*Work to complete*: Write out, character for character, the line containing "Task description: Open" and all lines after it up to the end of the listing.

*Material provided*:
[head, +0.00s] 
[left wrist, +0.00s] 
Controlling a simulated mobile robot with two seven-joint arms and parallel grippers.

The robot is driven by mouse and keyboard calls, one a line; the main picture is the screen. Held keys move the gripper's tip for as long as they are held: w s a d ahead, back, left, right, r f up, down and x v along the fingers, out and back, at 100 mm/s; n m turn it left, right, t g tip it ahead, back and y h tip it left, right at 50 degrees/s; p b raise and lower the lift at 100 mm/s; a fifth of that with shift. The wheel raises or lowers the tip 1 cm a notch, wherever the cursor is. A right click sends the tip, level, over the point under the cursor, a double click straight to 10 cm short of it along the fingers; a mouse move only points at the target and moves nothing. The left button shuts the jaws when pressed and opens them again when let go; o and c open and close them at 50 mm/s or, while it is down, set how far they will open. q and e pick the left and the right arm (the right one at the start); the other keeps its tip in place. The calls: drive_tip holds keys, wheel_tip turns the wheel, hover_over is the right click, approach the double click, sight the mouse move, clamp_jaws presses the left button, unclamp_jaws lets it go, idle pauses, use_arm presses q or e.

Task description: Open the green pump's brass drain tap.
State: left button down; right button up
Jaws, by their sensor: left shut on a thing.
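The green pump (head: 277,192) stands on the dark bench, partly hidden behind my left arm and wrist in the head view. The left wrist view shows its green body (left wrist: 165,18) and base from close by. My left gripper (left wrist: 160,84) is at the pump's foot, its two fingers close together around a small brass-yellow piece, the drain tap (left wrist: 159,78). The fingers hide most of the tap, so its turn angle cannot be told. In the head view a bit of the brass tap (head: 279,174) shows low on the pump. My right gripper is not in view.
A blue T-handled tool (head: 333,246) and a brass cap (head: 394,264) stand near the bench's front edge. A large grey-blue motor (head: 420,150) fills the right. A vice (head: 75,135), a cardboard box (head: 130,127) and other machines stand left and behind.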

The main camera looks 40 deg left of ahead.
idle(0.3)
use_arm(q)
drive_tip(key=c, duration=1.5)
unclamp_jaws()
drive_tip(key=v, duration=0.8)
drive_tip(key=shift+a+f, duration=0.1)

*The answer*:
Task description: Open the green pump's brass drain tap.
State: left button down; right button up
Jaws, by their sensor: left shut on a thing.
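The green pump (head: 277,192) stands on the dark bench, partly hidden behind my left arm and wrist in the head view. The left wrist view shows its green body (left wrist: 165,18) and base from close by. My left gripper (left wrist: 160,84) is at the pump's foot, its two fingers close together around a small brass-yellow piece, the drain tap (left wrist: 159,78). The fingers hide most of the tap, so its turn angle cannot be told. In the head view a bit of the brass tap (head: 279,174) shows low on the pump. My right gripper is not in view.
A blue T-handled tool (head: 333,246) and a brass cap (head: 394,264) stand near the bench's front edge. A large grey-blue motor (head: 420,150) fills the right. A vice (head: 75,135), a cardboard box (head: 130,127) and other machines stand left and behind.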

The main camera looks 40 deg left of ahead.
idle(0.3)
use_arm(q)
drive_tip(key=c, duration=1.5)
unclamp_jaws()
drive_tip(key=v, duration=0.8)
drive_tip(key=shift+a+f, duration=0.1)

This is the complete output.